◆ PROBLEM ◆
Repeat each record below exactly, dropping the pictures.

^^^^^^^^

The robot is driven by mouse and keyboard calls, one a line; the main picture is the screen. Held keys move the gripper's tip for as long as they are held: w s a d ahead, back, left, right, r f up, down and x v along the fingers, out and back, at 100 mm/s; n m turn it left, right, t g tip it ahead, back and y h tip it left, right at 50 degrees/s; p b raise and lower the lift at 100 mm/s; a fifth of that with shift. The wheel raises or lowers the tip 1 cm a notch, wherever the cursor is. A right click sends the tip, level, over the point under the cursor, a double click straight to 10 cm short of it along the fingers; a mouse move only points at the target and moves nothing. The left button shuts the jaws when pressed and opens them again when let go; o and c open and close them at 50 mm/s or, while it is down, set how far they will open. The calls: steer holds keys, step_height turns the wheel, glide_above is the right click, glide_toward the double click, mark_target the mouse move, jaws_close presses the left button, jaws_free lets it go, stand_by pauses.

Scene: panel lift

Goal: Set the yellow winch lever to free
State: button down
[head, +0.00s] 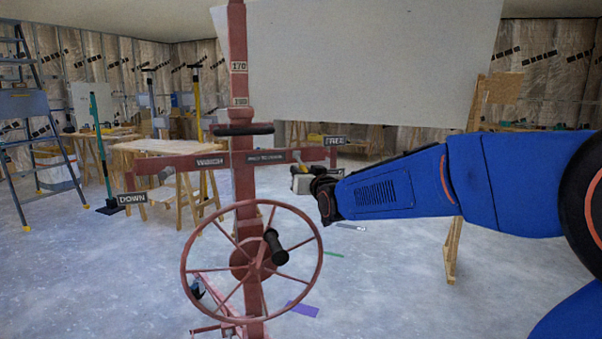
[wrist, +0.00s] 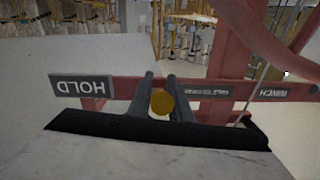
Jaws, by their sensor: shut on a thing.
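The yellow winch lever's round knob (wrist: 161,103) sits between the two dark fingers of my gripper (wrist: 161,88) in the wrist view, and the jaws are shut on it. In the head view my gripper (head: 302,168) reaches the right part of the red crossbar, and a little of the yellow lever (head: 296,156) shows at the fingertips. A FREE plate (head: 335,141) stands at the crossbar's right end. A HOLD plate (wrist: 84,86) shows upside down left of the fingers in the wrist view. The lever's shaft is mostly hidden.
The red lift mast (head: 244,190) carries a spoked handwheel (head: 186,268) with a black handle (head: 275,246), below and left of my gripper. A DOWN plate (head: 132,198) is at the left. A large pale panel (head: 370,60) rests above. Worktables and a ladder (head: 60,145) stand behind.

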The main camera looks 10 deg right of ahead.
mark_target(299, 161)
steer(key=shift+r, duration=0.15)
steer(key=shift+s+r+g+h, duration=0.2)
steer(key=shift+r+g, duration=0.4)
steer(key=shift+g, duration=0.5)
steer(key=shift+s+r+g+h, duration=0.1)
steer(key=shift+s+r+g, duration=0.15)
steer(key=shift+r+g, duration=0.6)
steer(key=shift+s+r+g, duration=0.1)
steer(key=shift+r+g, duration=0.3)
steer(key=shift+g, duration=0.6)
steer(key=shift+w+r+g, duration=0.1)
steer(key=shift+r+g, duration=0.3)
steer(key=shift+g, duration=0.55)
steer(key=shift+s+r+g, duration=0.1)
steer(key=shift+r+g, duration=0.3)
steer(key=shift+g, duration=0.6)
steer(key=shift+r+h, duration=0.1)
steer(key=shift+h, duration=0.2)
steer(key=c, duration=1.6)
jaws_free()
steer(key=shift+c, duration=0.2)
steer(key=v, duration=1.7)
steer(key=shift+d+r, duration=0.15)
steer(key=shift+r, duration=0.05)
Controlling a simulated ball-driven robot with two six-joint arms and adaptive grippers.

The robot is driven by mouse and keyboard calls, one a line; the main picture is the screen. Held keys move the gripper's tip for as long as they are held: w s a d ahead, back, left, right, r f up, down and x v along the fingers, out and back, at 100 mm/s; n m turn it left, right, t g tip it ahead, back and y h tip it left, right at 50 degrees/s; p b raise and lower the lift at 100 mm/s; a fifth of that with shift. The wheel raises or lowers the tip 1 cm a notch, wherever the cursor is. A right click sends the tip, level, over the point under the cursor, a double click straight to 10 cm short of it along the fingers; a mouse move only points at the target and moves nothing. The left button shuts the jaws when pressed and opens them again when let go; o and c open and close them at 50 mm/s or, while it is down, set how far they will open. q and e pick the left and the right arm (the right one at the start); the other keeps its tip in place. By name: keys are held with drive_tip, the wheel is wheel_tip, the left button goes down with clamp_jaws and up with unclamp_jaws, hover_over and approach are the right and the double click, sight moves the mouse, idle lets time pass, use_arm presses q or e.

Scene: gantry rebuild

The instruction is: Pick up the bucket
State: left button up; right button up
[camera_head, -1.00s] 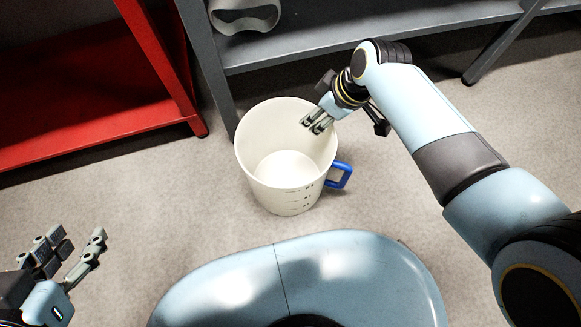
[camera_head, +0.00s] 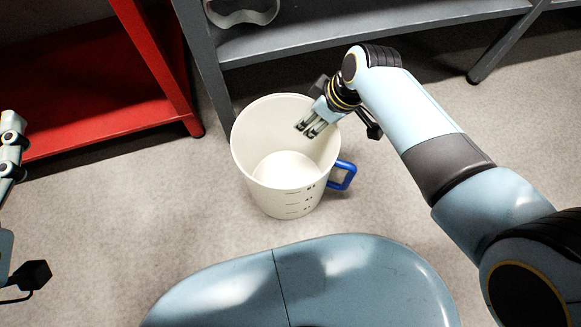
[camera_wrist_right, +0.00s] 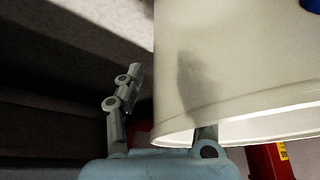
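The bucket (camera_head: 270,188) is white, with dark measuring marks and a blue handle at its right side. It stands upright on the floor, empty. My right gripper (camera_head: 312,126) is at the bucket's upper right rim, with fingers showing against the inner wall. In the right wrist view the bucket's outer wall (camera_wrist_right: 235,70) fills the right. There one finger of the right gripper (camera_wrist_right: 165,125) stands outside, apart from the wall, and the other passes behind the rim. The gripper is open. My left gripper (camera_head: 12,150) is cut off by the left edge, so its opening is unclear.
A red shelf unit (camera_head: 90,105) stands at the upper left. A grey shelf unit (camera_head: 370,25) stands behind the bucket, with a grey object (camera_head: 243,14) on it. Bare floor (camera_head: 160,215) lies left of the bucket and to its right.

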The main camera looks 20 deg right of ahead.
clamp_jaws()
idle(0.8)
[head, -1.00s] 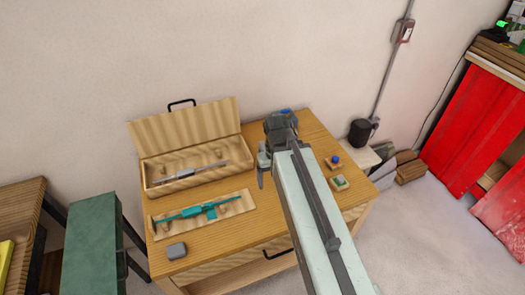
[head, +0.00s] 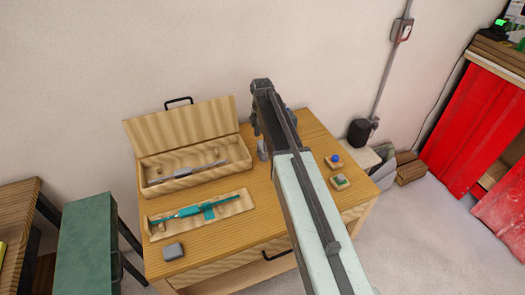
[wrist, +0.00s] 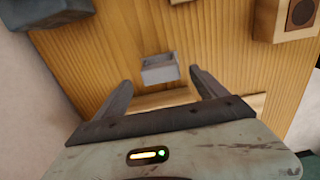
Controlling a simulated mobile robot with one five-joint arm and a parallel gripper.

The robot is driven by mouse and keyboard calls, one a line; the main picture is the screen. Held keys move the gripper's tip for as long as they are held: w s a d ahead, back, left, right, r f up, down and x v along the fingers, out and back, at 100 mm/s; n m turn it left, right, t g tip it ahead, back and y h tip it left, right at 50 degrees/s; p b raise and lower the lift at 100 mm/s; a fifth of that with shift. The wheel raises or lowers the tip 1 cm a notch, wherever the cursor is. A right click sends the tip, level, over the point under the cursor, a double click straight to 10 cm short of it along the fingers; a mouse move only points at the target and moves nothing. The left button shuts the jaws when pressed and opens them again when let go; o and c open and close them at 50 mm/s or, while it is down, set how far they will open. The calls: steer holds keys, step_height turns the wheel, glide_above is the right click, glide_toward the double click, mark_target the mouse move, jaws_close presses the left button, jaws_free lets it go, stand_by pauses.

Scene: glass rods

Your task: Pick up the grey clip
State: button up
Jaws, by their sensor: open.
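The grey clip (wrist: 160,70) shows in the wrist view as a small box-like grey piece on the wooden table. It lies ahead of my gripper (wrist: 161,79), roughly centred between the two fingertips. The fingers are apart and nothing is held. In the head view my gripper (head: 258,130) is over the back of the table, right of the open wooden case, partly hidden by my arm. A light grey piece shows just below it there; I cannot tell whether it is the clip.
The open wooden case (head: 150,186) stands left of my gripper. A tray (head: 243,206) with a teal tool and a grey block (head: 173,251) lie nearer the front. Small wooden blocks, one with a blue ball (head: 336,158), are at right. The wall is close behind.

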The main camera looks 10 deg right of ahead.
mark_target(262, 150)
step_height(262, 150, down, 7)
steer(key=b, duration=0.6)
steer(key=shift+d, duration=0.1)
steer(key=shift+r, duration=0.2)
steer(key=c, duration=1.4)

^^^^^^^^

◆ RIGHT ANSWER ◆
The robot is driven by mouse and keyboard calls, one a line; the main picture is the screen. Held keys move the gripper's tip for as long as they are held: w s a d ahead, back, left, right, r f up, down and x v along the fingers, out and back, at 100 mm/s; n m turn it left, right, t g tip it ahead, back and y h tip it left, right at 50 degrees/s; p b raise and lower the lift at 100 mm/s; a fifth of that with shift. The wheel raises or lowers the tip 1 cm a notch, wherever the cursor is. A right click sends the tip, level, over the point under the cursor, a double click straight to 10 cm short of it along the fingers; a mouse move only points at the target and moves nothing. The left button shuts the jaws when pressed and opens them again when let go; o and c open and close them at 50 mm/s or, while it is down, set how far they will open. The calls: steer holds keys, step_height turns the wheel, glide_above is the right click, glide_toward the double click, mark_target the mouse move, jaws_close presses the left button, jaws_free lets it go, stand_by pauses.

Scene: panel lift

Goal: Set the yellow winch lever to free
State: button down
[head, +0.00s] 
[wrist, +0.00s] 
Jaws, by their sensor: shut on a thing.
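The yellow winch lever's round knob (wrist: 161,103) sits between the two dark fingers of my gripper (wrist: 161,88) in the wrist view, and the jaws are shut on it. In the head view my gripper (head: 302,168) reaches the right part of the red crossbar, and a little of the yellow lever (head: 296,156) shows at the fingertips. A FREE plate (head: 335,141) stands at the crossbar's right end. A HOLD plate (wrist: 84,86) shows upside down left of the fingers in the wrist view. The lever's shaft is mostly hidden.
The red lift mast (head: 244,190) carries a spoked handwheel (head: 186,268) with a black handle (head: 275,246), below and left of my gripper. A DOWN plate (head: 132,198) is at the left. A large pale panel (head: 370,60) rests above. Worktables and a ladder (head: 60,145) stand behind.

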The main camera looks 10 deg right of ahead.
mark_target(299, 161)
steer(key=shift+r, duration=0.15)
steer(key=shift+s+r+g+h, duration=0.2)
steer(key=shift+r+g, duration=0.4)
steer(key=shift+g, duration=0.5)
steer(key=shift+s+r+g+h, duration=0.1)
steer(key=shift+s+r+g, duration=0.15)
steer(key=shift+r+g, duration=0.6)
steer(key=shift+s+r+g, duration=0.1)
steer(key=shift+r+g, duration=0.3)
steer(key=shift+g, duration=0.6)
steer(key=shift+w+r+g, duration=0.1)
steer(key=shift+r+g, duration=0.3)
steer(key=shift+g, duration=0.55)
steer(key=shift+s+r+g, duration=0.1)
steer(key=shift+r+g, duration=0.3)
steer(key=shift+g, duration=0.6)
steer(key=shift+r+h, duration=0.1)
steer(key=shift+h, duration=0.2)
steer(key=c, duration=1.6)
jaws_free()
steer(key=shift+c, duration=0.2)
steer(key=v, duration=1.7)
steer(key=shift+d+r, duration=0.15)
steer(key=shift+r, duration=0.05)
Controlling a simulated ball-driven robot with two six-joint arms and adaptive grippers.

The robot is driven by mouse and keyboard calls, one a line; the main picture is the screen. Held keys move the gripper's tip for as long as they are held: w s a d ahead, back, left, right, r f up, down and x v along the fingers, out and back, at 100 mm/s; n m turn it left, right, t g tip it ahead, back and y h tip it left, right at 50 degrees/s; p b raise and lower the lift at 100 mm/s; a fifth of that with shift. The wheel raises or lowers the tip 1 cm a notch, wherever the cursor is. A right click sends the tip, level, over the point under the cursor, a double click straight to 10 cm short of it along the fingers; a mouse move only points at the target and moves nothing. The left button shuts the jaws when pressed and opens them again when let go; o and c open and close them at 50 mm/s or, while it is down, set how far they will open. q and e pick the left and the right arm (the right one at the start); the other keeps its tip in place. By name: keys are held with drive_tip, the wheel is wheel_tip, the left button goes down with clamp_jaws and up with unclamp_jaws, hover_over and approach are the right and the double click, sight moves the mouse, idle lets time pass, use_arm presses q or e.

Scene: gantry rebuild

The instruction is: Pick up the bucket
State: left button up; right button up
[camera_head, -1.00s] 
[camera_head, +0.00s] 
[camera_wrist_right, +0.00s] 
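The bucket (camera_head: 270,188) is white, with dark measuring marks and a blue handle at its right side. It stands upright on the floor, empty. My right gripper (camera_head: 312,126) is at the bucket's upper right rim, with fingers showing against the inner wall. In the right wrist view the bucket's outer wall (camera_wrist_right: 235,70) fills the right. There one finger of the right gripper (camera_wrist_right: 165,125) stands outside, apart from the wall, and the other passes behind the rim. The gripper is open. My left gripper (camera_head: 12,150) is cut off by the left edge, so its opening is unclear.
A red shelf unit (camera_head: 90,105) stands at the upper left. A grey shelf unit (camera_head: 370,25) stands behind the bucket, with a grey object (camera_head: 243,14) on it. Bare floor (camera_head: 160,215) lies left of the bucket and to its right.

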The main camera looks 20 deg right of ahead.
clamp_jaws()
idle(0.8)
[head, -1.00s] 
[head, +0.00s] 
[wrist, +0.00s] 
Controlling a simulated mobile robot with one five-joint arm and a parallel gripper.

The robot is driven by mouse and keyboard calls, one a line; the main picture is the screen. Held keys move the gripper's tip for as long as they are held: w s a d ahead, back, left, right, r f up, down and x v along the fingers, out and back, at 100 mm/s; n m turn it left, right, t g tip it ahead, back and y h tip it left, right at 50 degrees/s; p b raise and lower the lift at 100 mm/s; a fifth of that with shift. The wheel raises or lowers the tip 1 cm a notch, wherever the cursor is. A right click sends the tip, level, over the point under the cursor, a double click straight to 10 cm short of it along the fingers; a mouse move only points at the target and moves nothing. The left button shuts the jaws when pressed and opens them again when let go; o and c open and close them at 50 mm/s or, while it is down, set how far they will open. The calls: steer holds keys, step_height turns the wheel, glide_above is the right click, glide_toward the double click, mark_target the mouse move, jaws_close presses the left button, jaws_free lets it go, stand_by pauses.

Scene: glass rods

Your task: Pick up the grey clip
State: button up
Jaws, by their sensor: open.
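The grey clip (wrist: 160,70) shows in the wrist view as a small box-like grey piece on the wooden table. It lies ahead of my gripper (wrist: 161,79), roughly centred between the two fingertips. The fingers are apart and nothing is held. In the head view my gripper (head: 258,130) is over the back of the table, right of the open wooden case, partly hidden by my arm. A light grey piece shows just below it there; I cannot tell whether it is the clip.
The open wooden case (head: 150,186) stands left of my gripper. A tray (head: 243,206) with a teal tool and a grey block (head: 173,251) lie nearer the front. Small wooden blocks, one with a blue ball (head: 336,158), are at right. The wall is close behind.

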The main camera looks 10 deg right of ahead.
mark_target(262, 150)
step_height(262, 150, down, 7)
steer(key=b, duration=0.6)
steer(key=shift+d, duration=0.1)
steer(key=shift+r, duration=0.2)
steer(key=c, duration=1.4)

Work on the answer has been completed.